Ces panneaux décoratifs trouveront une ampleur décuplée dans les ensembles décoratifs, comme l’atteste la reconstitution de l’Histoire de Psyché (1912), destiné au salon de musique de l’hôtel particulier du moscovite Ivan Morosov, grand collectionneur d’art occidental. Cinq panneaux reconstituent les amours de la mortelle Psyché avec le dieu Amour, d’après le conte d’Apulée – symbole de l’accession à l’immortalité de Psyché grâce à l’amour.
Le japonisme des « belles icônes »
Ces « belles icônes » se caractérisent par des couleurs posées en aplats vifs et contrastés (cf. L’Etang bleu, 1890), parfois séparés par une ligne sombre.
A l’image des estampes japonaises, les arrières-plans se confondent avec le premier plan, ce qui ôte toute profondeur au tableau (cf. Soir Jaune sur Fourqueux, 1890) et le transforme en « belle surface décorative ».
Quinze ans avant Matisse et les Fauves, Maurice Denis prouve ainsi que le paysage n’est pas une fenêtre ouverte sur nature mais que « toute oeuvre d’art [est] une transposition, une caricature, l’équivalent passionné d’une sensation reçue ».
Des paysages à la fois primitifs et modernes
Une tendance qui se confirme avec La Solitude du Christ (1918), dont les couleurs sont particulièrement chargées.

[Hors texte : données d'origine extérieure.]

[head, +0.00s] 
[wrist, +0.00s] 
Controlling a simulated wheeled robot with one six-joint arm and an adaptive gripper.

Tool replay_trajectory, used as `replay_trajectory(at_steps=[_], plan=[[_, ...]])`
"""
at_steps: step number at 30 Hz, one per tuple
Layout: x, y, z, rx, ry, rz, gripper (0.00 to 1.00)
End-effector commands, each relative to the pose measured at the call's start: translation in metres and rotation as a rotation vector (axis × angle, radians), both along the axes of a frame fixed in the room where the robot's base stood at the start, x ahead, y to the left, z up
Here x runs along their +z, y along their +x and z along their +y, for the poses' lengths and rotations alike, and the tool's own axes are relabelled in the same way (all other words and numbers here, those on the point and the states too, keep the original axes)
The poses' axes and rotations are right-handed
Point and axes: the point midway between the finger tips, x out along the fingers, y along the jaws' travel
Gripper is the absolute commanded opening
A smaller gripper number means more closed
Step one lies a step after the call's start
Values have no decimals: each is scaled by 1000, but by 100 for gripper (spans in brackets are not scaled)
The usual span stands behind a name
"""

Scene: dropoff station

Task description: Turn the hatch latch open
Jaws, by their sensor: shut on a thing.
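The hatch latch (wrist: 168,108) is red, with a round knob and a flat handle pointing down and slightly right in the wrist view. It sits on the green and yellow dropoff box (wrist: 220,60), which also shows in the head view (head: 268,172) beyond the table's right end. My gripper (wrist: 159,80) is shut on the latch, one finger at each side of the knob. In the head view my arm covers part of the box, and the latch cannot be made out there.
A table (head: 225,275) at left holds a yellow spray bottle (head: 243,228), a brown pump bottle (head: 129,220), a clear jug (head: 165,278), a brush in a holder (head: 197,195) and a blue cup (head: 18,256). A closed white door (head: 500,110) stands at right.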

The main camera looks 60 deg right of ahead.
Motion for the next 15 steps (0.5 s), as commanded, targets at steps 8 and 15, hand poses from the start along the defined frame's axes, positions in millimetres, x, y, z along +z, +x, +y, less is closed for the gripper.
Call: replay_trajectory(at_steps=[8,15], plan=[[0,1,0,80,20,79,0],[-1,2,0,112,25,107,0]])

Une exposition aux oeuvres sublimes, rarement vues en France. Un accrochage thématique plutôt que chronologique aurait néanmoins eu le mérite de montrer plus nettement l’évolution des principes artistiques de Denis. Tandis que ce va-et-vient entre ses penchants nabis et classiques, ses peintures paysagistes et religieuses, a tendance à brouiller les pistes.